If you’re just joining us, Rekers, a Baptist minister who worked with James Dobson to create the right-wing Family Research Council, has long been a virulently anti-gay crusader. It was interesting, then, when we learned this week that Rekers hired a young, male prostitute to join him on a European vacation last month. Rekers met his travel companion on a website devoted to connecting gay escorts with clients.
We talked over the weekend about the $60,900 Rekers received to bash gays in court, at the behest of Florida Attorney General Bill McCollum (R), currently a leading gubernatorial candidate. As it turns out, that was just the retainer.
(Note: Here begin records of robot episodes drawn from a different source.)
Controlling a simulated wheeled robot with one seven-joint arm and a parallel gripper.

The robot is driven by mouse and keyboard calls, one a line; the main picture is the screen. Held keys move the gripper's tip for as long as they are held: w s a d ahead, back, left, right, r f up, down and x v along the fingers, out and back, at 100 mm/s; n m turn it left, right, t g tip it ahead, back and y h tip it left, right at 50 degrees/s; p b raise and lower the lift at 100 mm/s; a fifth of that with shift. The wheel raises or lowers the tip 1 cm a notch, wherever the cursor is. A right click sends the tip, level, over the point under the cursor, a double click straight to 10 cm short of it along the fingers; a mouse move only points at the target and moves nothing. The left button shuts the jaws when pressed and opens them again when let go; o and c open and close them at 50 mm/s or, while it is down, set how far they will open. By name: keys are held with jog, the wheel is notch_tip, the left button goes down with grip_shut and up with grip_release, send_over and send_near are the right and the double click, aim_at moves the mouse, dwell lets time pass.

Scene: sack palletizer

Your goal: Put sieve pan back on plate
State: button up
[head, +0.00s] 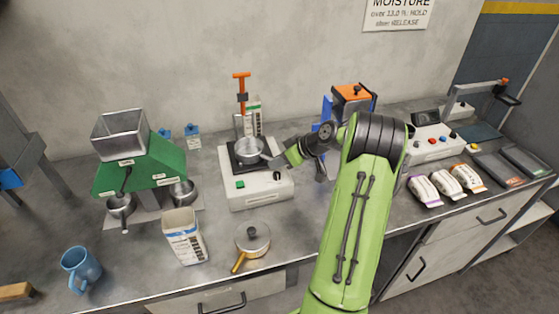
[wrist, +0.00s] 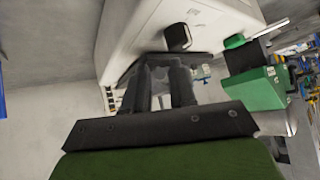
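A small grey metal pan (head: 250,148), which looks like the sieve pan, is at the dark plate (head: 238,165) on top of a white machine (head: 258,190). I cannot tell if it rests flat or is slightly raised. Its handle points right toward my gripper (head: 282,158), which is low beside the machine's right edge. In the wrist view my two dark fingers (wrist: 162,88) point at the white machine (wrist: 160,22) with a gap between them. The pan is not clearly seen there, so whether the fingers hold the handle is hidden.
A lidded pan with a golden handle (head: 252,240) and a white carton (head: 185,238) stand in front. A green divider (head: 150,165) with two metal pans is left, and a blue mug (head: 80,266) front left. An orange-topped device (head: 352,98) and several small bags stand right.

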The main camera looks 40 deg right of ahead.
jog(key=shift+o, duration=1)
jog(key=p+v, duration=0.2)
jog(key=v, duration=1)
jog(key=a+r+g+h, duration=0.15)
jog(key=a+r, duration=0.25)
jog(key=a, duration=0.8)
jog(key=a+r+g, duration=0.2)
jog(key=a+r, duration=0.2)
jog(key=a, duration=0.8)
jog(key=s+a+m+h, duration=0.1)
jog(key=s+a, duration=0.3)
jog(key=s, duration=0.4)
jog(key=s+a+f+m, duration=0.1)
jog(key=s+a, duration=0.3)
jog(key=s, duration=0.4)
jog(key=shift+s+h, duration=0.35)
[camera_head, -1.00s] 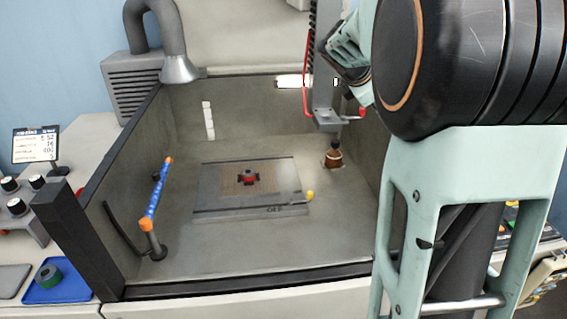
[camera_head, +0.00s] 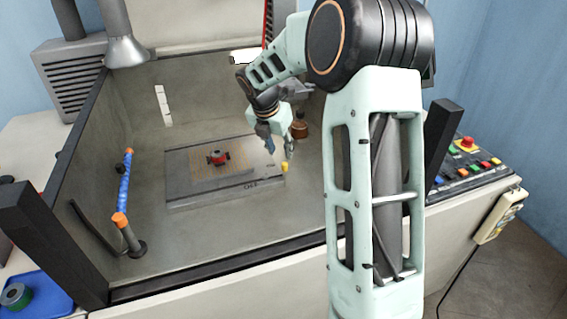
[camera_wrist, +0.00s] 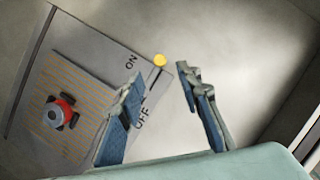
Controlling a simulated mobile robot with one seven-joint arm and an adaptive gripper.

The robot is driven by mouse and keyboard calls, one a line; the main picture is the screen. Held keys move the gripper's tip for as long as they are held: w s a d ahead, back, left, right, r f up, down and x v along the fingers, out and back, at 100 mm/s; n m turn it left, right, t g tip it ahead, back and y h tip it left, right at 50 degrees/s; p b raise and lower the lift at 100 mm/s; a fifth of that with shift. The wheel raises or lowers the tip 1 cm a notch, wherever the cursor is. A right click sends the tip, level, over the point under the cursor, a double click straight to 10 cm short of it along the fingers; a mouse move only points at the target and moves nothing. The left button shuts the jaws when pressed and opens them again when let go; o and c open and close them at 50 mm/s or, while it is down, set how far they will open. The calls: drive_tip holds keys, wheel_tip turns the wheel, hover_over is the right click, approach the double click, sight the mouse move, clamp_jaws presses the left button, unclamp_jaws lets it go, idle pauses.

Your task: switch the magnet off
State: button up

The state of Florida paid George Rekers — the anti-gay leader recently caught with a male escort — $120,000 to testify against allowing gay couples to adopt children, testimony that was deemed not credible by the judge.
Rekers was paid a $60,900 retainer. He also received a $59,793 payment for hourly billing, according to the Department of Children and Families, for 402 hours at about $150 per hour. The payments were made by the office of the Florida attorney general, Bill McCollum, which was defending the DCF’s policy.
Keep in mind, McCollum used taxpayer money to have Rekers characterize gays as being incapable of providing a home for children, testimony so ridiculous that the judge chose to dismiss it out of hand. Floridians didn’t exactly get much bang for the buck.
Indeed, the heart of the controversy here is McCollum’s bizarre judgment and questionable use of taxpayer money. Rekers was, in effect, part of a sad, right-wing scheme — collecting big checks to say crazy things in court. But the real question is why McCollum personally intervened to deliver Rekers a lucrative, publicly-financed, intolerant payday.
It seems like the kind of revelation that could have political reverberations. Bill McCollum used $120,000 in taxpayer money — far more than most Americans earn in a year — to pay Rekers to make ridiculous and unsubstantiated claims against gay people. And then we find out that Rekers also gallivanted through Europe with a male prostitute.
McCollum has been leading in most statewide polls in Florida’s gubernatorial campaign, but this one should leave a mark.
Postscript: Reader V.S. reminded me that Rekers worked with other state governments to defend anti-gay laws, too. An enterprising researcher with time on his/her hands might be able to track down just how lucrative Rekers’ racket was.